Un primer episodio se liga al descubrimiento de la sociedad-fábrica. Pero —en la década de 1970— no porque, como sucedía desde el inicio del siglo XX, la fábrica se extendiera sobre la sociedad sino porque la sociedad comenzó a absorber la fábrica. Las luchas de la década de 1960 habían debilitado fuertemente el mando capitalista al interior de las fábricas, la lucha obrera había sido incontenible. Fue entonces cuando, a partir de un fuerte contraataque capitalista, las fábricas fueron en buena medida desestructuradas y deslocalizadas: automatización industrial y fuerte reducción de la fuerza de trabajo empleada, externalización de los repartos productivos secundarios, reorganización de los territorios en términos productivos. Los muros de las fábricas se habían desplomado, movilidad y flexibilidad se volvían las cualidades de una fuerza de trabajo ahora completamente socializada y constreñida a la precariedad (o a ser engullida por la desocupación). La industria se socializaba, el obrero también: «obrero social» después de haber sido «obrero masa» y en espera de confundirse en la multitud de singularidades que, entre escuela y fábrica, entre servicios y desocupaciones, busca en las redes productivas sociales una nueva colocación. Había que reconocer todo esto en el momento en que las fuerzas de la izquierda, políticas y sindicales, eran incapaces de hacerlo y mantenían el ojo fijo en las viejas figuras del trabajo; fingiendo defenderlas de manera corporativa, perdiendo con ello cualquier capacidad de expresar y conducir la nueva composición técnica de la fuerza de trabajo socializada, en una acción de ataque a la reestructuración capitalista en curso. Los operaístas intentaron intervenir sobre esta transición y fueron derrotados. Nunca perdonaron a las fuerzas políticas y sindicales de la izquierda no haber estado al lado de los obreros en este pasaje, haber elegido más bien ser interiores a las «reformas» capitalistas.

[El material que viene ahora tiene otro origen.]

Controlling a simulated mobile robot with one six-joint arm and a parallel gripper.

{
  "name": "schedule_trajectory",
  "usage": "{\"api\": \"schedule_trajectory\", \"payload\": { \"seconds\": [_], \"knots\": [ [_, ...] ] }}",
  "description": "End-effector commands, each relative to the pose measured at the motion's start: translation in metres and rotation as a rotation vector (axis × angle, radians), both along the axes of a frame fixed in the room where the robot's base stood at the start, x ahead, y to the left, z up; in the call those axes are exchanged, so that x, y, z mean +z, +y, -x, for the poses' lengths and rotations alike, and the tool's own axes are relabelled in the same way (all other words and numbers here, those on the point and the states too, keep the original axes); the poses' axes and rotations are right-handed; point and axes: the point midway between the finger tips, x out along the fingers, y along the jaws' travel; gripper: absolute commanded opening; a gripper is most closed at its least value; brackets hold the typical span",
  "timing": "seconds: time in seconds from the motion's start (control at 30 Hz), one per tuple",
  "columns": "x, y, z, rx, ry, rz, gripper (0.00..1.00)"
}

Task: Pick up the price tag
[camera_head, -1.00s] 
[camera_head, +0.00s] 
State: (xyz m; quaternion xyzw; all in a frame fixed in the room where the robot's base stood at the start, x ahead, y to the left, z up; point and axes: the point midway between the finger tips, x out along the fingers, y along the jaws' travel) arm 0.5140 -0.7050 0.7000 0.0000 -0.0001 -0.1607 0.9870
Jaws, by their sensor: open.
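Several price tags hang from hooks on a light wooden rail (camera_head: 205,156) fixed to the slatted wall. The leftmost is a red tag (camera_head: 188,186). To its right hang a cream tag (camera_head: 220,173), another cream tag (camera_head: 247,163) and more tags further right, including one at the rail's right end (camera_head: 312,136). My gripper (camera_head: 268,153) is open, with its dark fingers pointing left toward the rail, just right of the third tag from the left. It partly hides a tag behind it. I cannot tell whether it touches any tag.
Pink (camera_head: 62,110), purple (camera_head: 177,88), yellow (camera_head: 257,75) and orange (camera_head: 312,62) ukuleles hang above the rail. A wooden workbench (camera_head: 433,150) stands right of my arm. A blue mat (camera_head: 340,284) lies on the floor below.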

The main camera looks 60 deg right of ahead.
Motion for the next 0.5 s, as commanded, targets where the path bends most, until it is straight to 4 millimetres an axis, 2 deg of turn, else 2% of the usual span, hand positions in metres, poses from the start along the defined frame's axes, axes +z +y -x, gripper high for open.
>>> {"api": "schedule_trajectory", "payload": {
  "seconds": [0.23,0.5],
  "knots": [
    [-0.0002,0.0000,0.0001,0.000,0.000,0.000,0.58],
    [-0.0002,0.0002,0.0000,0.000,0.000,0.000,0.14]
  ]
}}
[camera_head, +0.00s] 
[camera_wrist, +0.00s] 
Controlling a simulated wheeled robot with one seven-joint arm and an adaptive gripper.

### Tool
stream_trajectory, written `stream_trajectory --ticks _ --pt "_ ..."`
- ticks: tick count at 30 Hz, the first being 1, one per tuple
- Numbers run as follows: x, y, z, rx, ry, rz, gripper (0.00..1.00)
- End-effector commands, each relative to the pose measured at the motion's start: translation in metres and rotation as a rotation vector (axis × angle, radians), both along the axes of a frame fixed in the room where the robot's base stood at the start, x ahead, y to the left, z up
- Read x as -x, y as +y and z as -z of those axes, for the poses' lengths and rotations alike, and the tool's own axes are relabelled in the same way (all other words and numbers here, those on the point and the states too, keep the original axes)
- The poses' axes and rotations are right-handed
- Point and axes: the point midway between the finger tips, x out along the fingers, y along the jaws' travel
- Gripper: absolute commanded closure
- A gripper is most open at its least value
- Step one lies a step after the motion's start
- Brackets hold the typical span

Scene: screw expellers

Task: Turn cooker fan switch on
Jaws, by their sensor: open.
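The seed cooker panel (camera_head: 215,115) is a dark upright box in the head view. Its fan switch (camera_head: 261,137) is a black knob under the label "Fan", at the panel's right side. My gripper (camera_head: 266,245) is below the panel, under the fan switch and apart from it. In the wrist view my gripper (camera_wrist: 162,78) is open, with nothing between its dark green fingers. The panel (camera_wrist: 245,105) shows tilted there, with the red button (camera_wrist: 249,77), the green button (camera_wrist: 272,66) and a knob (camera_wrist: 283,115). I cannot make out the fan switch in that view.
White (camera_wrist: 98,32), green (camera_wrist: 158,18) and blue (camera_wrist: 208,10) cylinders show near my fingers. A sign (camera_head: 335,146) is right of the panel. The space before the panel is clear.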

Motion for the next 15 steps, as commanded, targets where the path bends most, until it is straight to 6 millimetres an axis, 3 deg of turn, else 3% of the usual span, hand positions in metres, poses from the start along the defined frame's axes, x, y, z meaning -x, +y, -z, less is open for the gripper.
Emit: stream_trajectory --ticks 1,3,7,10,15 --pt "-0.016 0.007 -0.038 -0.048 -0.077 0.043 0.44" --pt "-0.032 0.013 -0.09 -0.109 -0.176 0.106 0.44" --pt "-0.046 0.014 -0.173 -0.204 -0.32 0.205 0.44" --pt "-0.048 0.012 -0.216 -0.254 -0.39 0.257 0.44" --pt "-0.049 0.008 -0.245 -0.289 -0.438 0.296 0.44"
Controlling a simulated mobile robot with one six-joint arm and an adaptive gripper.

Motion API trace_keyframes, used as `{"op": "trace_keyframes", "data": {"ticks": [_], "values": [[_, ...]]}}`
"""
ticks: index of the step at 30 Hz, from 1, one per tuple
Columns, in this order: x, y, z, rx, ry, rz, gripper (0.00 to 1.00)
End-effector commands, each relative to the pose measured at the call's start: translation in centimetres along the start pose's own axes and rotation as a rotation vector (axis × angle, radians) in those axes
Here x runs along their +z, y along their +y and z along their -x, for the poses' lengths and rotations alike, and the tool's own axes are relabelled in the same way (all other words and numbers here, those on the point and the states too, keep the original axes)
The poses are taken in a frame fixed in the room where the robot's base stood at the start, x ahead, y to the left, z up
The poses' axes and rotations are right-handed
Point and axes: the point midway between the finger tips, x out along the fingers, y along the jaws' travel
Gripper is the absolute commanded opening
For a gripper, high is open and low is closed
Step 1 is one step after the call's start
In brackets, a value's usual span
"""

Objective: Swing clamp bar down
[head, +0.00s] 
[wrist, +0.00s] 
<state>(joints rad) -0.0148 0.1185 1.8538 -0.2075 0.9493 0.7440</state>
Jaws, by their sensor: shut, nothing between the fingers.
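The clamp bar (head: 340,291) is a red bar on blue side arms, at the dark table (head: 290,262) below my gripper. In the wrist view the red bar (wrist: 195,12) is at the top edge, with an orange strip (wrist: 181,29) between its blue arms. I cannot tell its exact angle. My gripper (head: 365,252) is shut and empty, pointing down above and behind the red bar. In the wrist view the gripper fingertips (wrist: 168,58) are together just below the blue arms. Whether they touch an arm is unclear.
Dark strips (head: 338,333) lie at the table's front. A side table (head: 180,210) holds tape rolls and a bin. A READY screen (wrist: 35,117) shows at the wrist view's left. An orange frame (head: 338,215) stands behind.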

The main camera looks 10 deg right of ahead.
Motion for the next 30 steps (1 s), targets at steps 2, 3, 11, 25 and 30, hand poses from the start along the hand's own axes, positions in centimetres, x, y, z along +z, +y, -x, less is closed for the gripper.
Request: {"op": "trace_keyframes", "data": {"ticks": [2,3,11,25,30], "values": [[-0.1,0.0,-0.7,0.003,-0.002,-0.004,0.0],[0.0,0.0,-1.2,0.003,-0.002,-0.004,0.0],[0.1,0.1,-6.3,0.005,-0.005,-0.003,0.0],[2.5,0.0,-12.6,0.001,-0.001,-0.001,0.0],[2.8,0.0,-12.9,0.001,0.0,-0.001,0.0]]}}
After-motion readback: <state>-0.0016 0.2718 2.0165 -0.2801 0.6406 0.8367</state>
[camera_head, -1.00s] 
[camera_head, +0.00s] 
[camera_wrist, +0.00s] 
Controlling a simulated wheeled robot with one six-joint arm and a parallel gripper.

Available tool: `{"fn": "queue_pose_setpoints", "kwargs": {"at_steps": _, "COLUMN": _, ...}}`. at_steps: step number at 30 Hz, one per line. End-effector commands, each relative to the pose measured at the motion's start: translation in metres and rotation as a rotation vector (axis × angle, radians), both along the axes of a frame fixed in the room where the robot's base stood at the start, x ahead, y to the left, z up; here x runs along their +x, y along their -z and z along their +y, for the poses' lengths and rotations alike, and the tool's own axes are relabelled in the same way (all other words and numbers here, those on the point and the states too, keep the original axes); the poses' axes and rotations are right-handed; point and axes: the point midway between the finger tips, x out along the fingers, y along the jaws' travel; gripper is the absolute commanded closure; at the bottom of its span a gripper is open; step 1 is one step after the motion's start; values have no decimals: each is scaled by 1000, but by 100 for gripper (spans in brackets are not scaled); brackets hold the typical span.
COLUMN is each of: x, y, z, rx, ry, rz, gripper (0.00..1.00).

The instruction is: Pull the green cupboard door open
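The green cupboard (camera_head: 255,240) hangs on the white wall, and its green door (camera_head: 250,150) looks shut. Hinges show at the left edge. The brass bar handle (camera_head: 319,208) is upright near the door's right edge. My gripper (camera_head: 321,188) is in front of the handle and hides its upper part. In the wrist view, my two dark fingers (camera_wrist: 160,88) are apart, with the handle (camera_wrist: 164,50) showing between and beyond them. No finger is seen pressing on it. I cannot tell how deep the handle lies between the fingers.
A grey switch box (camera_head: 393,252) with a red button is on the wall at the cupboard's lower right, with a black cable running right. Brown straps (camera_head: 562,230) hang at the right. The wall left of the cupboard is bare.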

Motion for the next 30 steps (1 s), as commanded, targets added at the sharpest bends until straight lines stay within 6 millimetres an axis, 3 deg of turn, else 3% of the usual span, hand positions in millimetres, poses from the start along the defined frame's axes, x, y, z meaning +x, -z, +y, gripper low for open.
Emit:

Desde el punto de vista teórico, se desarrolló aquí la distinción marxiana entre «subsunción formal» y «real», en los casos en que con la primera se entiende la subordinación relativa del trabajo (y de la sociedad) bajo el capital, con la segunda el devenir total de esa subordinación. El análisis de esta transición caracterizó al primer operaísmo. Pero ya en la década de 1970, esta dimensión podía ser puesta en discusión porque la subsunción «real» era sacudida por la modificación de la forma del trabajo, y en particular por la emergencia del trabajo inmaterial. Por trabajo inmaterial se entiende el trabajo intelectual, cooperativo, afectivo, y aquel que se cumple de manera no repetitiva, en los servicios y en la industria; comprendiendo aquí el trabajo material, organizado de manera informática o de servicio a la automatización. El trabajo inmaterial recibía la «subsunción real» de la sociedad bajo el capital como condición previa; sin embargo, presentaba una recualificación del marco general en un nuevo régimen de producción, posindustrial, construido sobre redes a través de la informatización del trabajo y de la sociedad.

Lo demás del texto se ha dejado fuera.